++++ Input records ++++

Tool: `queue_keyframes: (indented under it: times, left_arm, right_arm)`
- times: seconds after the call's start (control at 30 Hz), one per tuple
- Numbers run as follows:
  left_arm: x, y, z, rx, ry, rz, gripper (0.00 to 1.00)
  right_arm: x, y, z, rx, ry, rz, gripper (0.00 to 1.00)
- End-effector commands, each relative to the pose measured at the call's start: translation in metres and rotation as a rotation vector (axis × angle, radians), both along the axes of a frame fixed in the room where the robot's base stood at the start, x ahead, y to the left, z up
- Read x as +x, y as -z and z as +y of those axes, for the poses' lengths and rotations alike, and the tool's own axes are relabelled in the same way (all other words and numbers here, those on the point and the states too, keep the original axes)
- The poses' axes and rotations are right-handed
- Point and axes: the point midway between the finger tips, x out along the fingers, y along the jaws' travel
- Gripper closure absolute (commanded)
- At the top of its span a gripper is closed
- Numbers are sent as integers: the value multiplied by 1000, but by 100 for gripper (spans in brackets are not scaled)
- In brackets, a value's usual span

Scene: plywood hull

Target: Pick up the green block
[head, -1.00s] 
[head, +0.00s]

++++
++++ Input records ++++

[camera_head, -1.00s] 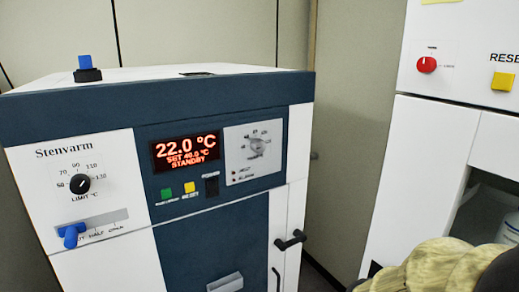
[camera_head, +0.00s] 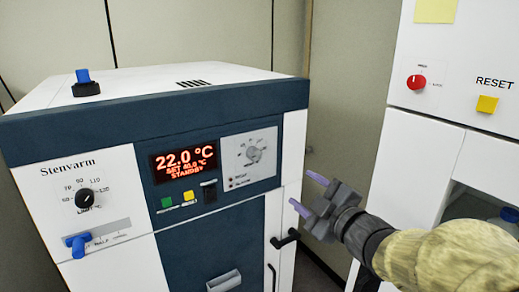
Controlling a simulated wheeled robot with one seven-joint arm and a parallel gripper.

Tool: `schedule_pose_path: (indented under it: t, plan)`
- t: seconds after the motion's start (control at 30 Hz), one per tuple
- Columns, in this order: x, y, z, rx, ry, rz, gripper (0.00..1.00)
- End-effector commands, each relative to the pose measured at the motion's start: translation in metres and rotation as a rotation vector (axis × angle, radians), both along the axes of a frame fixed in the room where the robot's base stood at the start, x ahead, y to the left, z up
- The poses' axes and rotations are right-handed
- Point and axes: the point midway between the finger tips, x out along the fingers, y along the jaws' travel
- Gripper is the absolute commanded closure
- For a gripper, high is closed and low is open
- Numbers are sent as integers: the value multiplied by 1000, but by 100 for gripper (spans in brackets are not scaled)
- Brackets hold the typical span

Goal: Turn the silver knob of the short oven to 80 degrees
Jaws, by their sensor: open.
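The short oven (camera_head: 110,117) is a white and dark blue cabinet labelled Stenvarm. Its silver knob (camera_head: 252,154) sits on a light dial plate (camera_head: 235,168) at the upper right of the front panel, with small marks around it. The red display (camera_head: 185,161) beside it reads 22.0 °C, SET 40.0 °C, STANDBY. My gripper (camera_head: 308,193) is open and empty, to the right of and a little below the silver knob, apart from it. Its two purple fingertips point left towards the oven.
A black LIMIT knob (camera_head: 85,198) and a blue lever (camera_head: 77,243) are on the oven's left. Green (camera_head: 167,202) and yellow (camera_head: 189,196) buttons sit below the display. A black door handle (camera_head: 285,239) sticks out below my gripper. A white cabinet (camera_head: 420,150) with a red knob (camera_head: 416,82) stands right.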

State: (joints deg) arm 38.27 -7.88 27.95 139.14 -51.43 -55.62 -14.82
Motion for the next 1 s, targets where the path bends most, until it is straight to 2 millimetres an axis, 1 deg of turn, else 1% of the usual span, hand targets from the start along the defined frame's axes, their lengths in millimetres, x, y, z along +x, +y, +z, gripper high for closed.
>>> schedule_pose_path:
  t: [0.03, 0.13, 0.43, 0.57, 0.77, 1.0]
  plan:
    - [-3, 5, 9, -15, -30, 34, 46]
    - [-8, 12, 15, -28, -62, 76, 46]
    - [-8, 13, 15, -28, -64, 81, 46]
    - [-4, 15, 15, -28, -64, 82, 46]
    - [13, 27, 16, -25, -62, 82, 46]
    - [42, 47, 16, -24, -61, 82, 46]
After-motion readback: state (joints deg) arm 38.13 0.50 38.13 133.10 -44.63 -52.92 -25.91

++++

**Set task**: Print, from the entries above, the line with "- Read x as", the line with "- At the top of its span a gripper is closed" and all lines between them, exactly and with nothing else.

**The completed task**:
- Read x as +x, y as -z and z as +y of those axes, for the poses' lengths and rotations alike, and the tool's own axes are relabelled in the same way (all other words and numbers here, those on the point and the states too, keep the original axes)
- The poses' axes and rotations are right-handed
- Point and axes: the point midway between the finger tips, x out along the fingers, y along the jaws' travel
- Gripper closure absolute (commanded)
- At the top of its span a gripper is closed

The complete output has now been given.